Everyone I had spoken to who had travelled around Guatemala before all said the same thing: Lake Atitlán is the most beautiful place they have ever visited. I can confirm, I whole-heartedly agree…
Lake Atitlán is the deepest lake, (approx. 300m deep), in Central America and is nestled between 3 volcanos. Around the lake there are 12 towns and the first one we visited was Panajachel. It seemed like a place that was very much geared towards tourists. There were market stalls with a lot of somewhat tacky souvenirs, touristy knick-knacks and traveller appealing activities. We arrived quite late so immediately headed off for dinner and drinks. I made everyone go to this bar, Simoneta Mixology Cantina, that I had found on Insta. We arrived and immediately we all agreed that this was the coolest bar we’d been to. It has the feeling of a ruin bar in Budapest, with low lighting and writing all over the walls. The barman asked us all what type of drinks we liked and made us each a cocktail based on our answers. The music was blaring, the barman was doing up magic with the cocktails, we left our mark on the wall and tried cusha – the vibes were truly immaculate.
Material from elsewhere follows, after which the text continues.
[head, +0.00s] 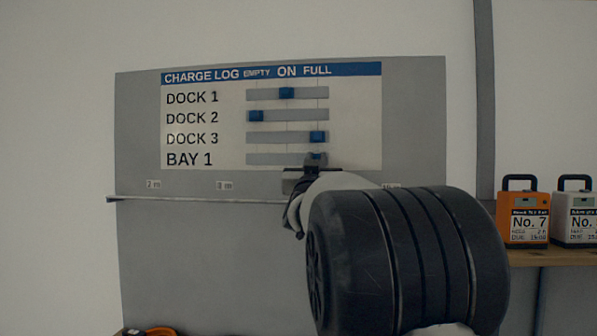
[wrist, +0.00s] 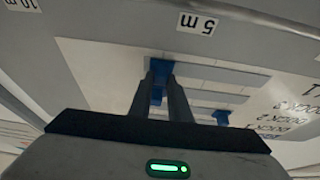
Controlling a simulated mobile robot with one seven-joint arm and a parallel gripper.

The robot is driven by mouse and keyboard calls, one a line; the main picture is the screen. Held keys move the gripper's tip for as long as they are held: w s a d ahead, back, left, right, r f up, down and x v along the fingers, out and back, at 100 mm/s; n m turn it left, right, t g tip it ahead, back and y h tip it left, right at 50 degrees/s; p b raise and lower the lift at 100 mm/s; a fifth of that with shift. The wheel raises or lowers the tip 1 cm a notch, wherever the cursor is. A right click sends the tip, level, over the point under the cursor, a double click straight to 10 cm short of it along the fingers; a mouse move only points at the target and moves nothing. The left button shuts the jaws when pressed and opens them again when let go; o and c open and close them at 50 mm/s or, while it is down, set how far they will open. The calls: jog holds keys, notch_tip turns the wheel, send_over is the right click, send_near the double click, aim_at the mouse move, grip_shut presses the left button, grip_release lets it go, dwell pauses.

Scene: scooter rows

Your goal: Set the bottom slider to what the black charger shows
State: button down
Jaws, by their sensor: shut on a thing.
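The charge log board (head: 350,110) hangs on a grey panel, with rows DOCK 1, DOCK 2, DOCK 3 and BAY 1 under EMPTY, ON and FULL. The bottom slider, BAY 1, has a grey track (head: 270,159) and a blue knob (head: 316,155) at the right end, under FULL. My gripper (head: 316,163) is shut on this knob and partly hides it. In the wrist view the fingers (wrist: 166,80) reach up to the blue knob (wrist: 159,65). No black charger is in view.
DOCK 1's knob (head: 287,92) is at ON, DOCK 2's (head: 256,115) at EMPTY, DOCK 3's (head: 317,136) at FULL, just above my gripper. An orange charger (head: 525,215) and a white charger (head: 575,218) stand on a wooden shelf (head: 550,257) at right. A rail (head: 200,199) runs below the board.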

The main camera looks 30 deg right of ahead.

The next morning, a small group of us decided to head over to Santiago Atitlán which was a 30 minute trip by boat. When we arrived, we met a guy who offered to show us around the main sites. We jumped in a tuktuk and headed straight to the main attraction: Maximón. This rum drinking, chain smoking God is known as the ‘God of the Sinners’. It’s believed in Mayan culture that anyone, even sex workers and drug dealers, could go to him and their prayers would be answered. Maximón is moved from house to house each year and serves as a source of income for the home that houses him as it’s 10 quetzales, (£1), to see him. I’m not entirely sure what he’s made from, probably some kind of wood, but during the ceremony we saw, Maximón drank two bottles of Quetzalteca and a lit cigarette did not leave his mouth. I felt rude taking pictures but I’m so glad I went to see it. It’s so interesting to see Mayan traditions living on despite how hard they had been repressed.
After, we headed to the lookout point on San Pedro where you get the most breathtaking view of the lake then onto Parque de la Paz. Guatemala endured a 36 year long Civil War from 1960 to 1996. At one stage, the army took over Santiago Atitlán and the people went out in protest against it. This lead to a massacre which left 13 people dead, the youngest being just 5 years old. They have a mass on the 2nd of every month in remembrance and the park is a memorial to those who died.
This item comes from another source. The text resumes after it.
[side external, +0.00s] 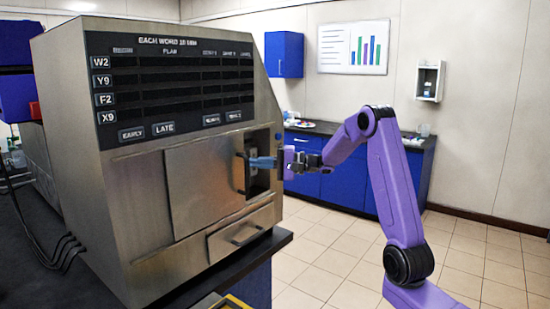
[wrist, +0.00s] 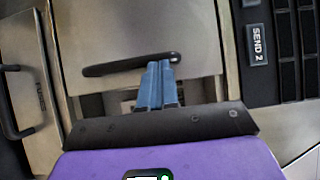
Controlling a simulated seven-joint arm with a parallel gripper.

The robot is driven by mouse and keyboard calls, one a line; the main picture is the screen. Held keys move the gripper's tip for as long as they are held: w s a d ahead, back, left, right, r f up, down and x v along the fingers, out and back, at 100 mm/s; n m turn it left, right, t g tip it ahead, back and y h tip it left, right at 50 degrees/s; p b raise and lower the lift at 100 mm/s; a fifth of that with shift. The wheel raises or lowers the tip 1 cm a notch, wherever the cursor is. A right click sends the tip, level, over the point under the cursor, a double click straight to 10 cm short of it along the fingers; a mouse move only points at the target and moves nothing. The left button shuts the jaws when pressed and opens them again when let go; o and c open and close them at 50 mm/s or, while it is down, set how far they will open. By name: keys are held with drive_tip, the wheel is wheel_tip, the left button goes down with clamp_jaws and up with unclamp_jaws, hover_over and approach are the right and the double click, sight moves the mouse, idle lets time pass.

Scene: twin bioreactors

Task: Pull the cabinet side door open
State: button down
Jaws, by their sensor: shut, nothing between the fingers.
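The cabinet side door (side external: 204,183) is a flat metal panel on the front of the metal cabinet; it also fills the upper middle of the wrist view (wrist: 140,28). Its dark bar handle (wrist: 112,67) runs along the panel's edge. A recess (side external: 262,178) shows beside the door's right edge in the side view, so the door does not cover the whole opening. My gripper (side external: 242,157) has its blue fingers together, empty, at the upper part of the handle. In the wrist view the fingertips (wrist: 160,64) overlap the handle; I cannot tell whether they touch it.
A drawer (side external: 240,235) with a bar handle is below the door. A panel of labelled buttons (side external: 175,85) is above it. A dark bench (side external: 60,270) carries the cabinet. Open tiled floor (side external: 325,245) lies to the right, with blue counters (side external: 345,185) behind.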

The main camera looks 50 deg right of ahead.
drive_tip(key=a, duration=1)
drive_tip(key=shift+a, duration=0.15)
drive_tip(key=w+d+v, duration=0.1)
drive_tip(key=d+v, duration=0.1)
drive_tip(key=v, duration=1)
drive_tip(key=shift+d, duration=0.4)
Our final stop was a Catholic church that was built on sacred Mayan land, but since the 1900s it has served for both Catholic and Mayan ceremonies. We said our goodbyes to our guide, (I’m so annoyed that I can remember his name but he was great!), and headed to La Casa del Mundo for lunch and a swim in the lake.
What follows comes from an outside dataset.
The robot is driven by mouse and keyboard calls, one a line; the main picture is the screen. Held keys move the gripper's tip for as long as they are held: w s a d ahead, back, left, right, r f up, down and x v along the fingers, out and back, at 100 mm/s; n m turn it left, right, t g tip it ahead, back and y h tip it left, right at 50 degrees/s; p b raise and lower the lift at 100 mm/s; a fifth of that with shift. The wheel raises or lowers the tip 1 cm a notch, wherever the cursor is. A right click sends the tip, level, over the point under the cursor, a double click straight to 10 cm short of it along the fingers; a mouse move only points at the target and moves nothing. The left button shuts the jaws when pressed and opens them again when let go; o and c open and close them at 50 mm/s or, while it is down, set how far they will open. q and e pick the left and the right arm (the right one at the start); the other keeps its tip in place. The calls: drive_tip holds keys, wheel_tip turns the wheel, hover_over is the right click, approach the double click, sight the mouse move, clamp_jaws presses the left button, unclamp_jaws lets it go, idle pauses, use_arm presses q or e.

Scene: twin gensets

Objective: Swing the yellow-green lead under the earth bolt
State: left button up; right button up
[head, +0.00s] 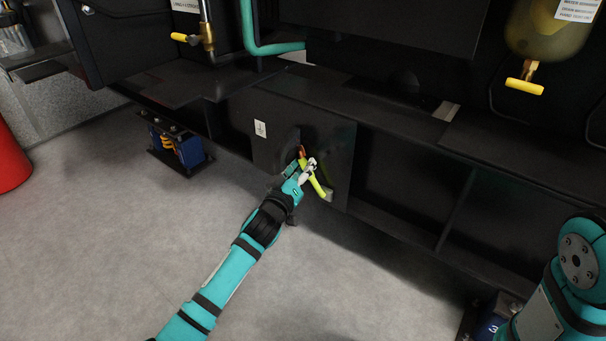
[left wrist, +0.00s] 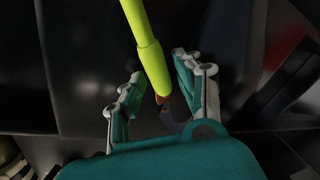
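The yellow-green lead (head: 316,184) hangs on the dark plate (head: 335,150) of the base frame, sloping down to the right to a pale end piece. In the left wrist view the lead (left wrist: 148,58) comes down from the top and ends in a copper-coloured lug (left wrist: 164,99). My left gripper (head: 309,166) is at the lead's upper part. In the left wrist view its two fingers (left wrist: 158,82) stand apart on either side of the lead, with a visible gap. I cannot make out the earth bolt clearly. My right gripper is out of view.
A white label with an earth symbol (head: 260,129) is on the plate, left of the lead. A blue mount (head: 188,150) stands on the floor to the left. Yellow-handled valves (head: 524,87) hang above.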

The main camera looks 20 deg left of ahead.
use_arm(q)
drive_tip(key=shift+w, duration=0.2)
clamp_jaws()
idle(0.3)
Finally, it was time to head to San Juan la Laguna. Here we were introduced to our home-stay family and headed off. We were paired with Guillermo and Lola and, oh my gosh, they were the absolute cutest couple. We made, (read: failed to make), tortillas with Lola and ate our tragic tortillas whilst chatting to them over dinner with one of their daughters and grandsons. A few more of their kids came over and it was just so beautiful so see how close they all were. I was a little apprehensive about the home-stay initially, (part and parcel of being black), but when we signed their guest book, there were pages and pages of signatures from people from all over the world over the 10 years+ that they’ve been doing home-stays. This forms part of the cooperative that they are part of to ensure families directly benefit from the tourism coming through San Juan la Laguna.
Our time in San Juan la Laguna was filled with visiting various cooperatives, including a honey one, chocolate one and textile one. We also went to a Té Mezcal, which is essentially like a sauna with eucalyptus leaves and aloe vera. Eventually, we had to say goodbye to our Mayan Mum and Dad and make the journey back to Antigua. Once there, it was time to say goodbye to the group, our guide, my new friends and Central America.